[RFC][PATCH] Add a sysctl option controlling kexec when MCE occurred
Hidetoshi Seto
seto.hidetoshi at jp.fujitsu.com
Sun Dec 26 20:56:57 EST 2010
(2010/12/23 8:35), Seiji Aguchi wrote:
> Hi,
>
> [Purpose]
> Kexec may trigger additional hardware errors and multiply the damage
> if it works after MCE occurred because there are some hardware-related
> operations in kexec as follows.
> - Sending NMI to cpus
> - Initializing hardware during boot process of second kernel.
> - Accessing to memory and dumping it to disks.
>
> So, I propose adding a new option controlling kexec behaviour when MCE
> occurred.
> This patch prevents unnecessary hardware errors and avoid expanding
> the damage.
>
> [Patch Description]
> I added a sysctl option ,kernel.kexec_on_mce, controlling kexec behaviour
> when MCE occurred.
>
> - Permission
> - 0644
> - Value(default is "1")
> - non-zero: Kexec is enabled regardless of MCE.
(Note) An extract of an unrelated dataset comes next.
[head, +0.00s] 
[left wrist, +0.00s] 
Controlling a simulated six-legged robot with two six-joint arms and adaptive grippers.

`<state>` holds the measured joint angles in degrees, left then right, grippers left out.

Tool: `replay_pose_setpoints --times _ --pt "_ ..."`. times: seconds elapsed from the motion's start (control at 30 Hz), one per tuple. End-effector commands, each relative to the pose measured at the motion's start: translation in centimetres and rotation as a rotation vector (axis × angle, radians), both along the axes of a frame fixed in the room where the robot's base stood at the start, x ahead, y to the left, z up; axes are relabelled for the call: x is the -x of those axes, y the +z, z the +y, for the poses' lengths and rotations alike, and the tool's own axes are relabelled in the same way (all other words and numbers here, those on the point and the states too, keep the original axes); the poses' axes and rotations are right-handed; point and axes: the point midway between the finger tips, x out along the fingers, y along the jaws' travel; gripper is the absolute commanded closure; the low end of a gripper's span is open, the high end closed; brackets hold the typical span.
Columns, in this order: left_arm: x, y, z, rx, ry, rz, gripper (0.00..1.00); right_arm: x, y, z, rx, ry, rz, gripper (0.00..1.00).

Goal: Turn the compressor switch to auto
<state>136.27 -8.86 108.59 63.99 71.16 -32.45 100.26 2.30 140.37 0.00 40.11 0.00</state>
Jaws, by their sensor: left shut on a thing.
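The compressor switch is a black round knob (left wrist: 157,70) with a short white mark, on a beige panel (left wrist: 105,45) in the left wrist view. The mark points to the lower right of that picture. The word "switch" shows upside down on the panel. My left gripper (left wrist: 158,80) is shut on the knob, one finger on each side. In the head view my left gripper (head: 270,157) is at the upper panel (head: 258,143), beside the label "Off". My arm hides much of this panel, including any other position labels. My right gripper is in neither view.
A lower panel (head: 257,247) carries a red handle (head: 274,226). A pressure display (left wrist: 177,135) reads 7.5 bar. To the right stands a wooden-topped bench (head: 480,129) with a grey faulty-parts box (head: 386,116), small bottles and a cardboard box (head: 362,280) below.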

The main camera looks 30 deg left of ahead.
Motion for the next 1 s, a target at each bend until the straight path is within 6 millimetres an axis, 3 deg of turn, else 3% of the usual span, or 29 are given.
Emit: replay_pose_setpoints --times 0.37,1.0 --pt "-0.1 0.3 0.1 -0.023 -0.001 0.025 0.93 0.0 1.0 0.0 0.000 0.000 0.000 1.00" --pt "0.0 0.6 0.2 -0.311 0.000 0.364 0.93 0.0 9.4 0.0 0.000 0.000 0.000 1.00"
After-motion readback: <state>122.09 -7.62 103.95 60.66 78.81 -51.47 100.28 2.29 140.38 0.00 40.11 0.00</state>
> - 0: Kexec is disabled when MCE occurred.
>
> Matrix of kernel.kexec_on_mce value, MCE and kexec behaviour
>
> --------------------------------------------------
> kernel.kexec_on_mce| MCE | kexec behaviour
> --------------------------------------------------
> non-zero | occurred | enabled
> -------------------------------
> | not occurred | enabled
> --------------------------------------------------
> 0 | occurred | disabled
> |------------------------------
> | not occurred | enabled
> --------------------------------------------------
>
> Any comments and suggestions are welcome.
This reminds me of a quite similar patch that I've made a long time ago
but haven't posted.
Following is what I found still in a branch of my private git tree.
I guess it cannot be applied without rebase, but I think the description
of my patch could give you some different point of view etc.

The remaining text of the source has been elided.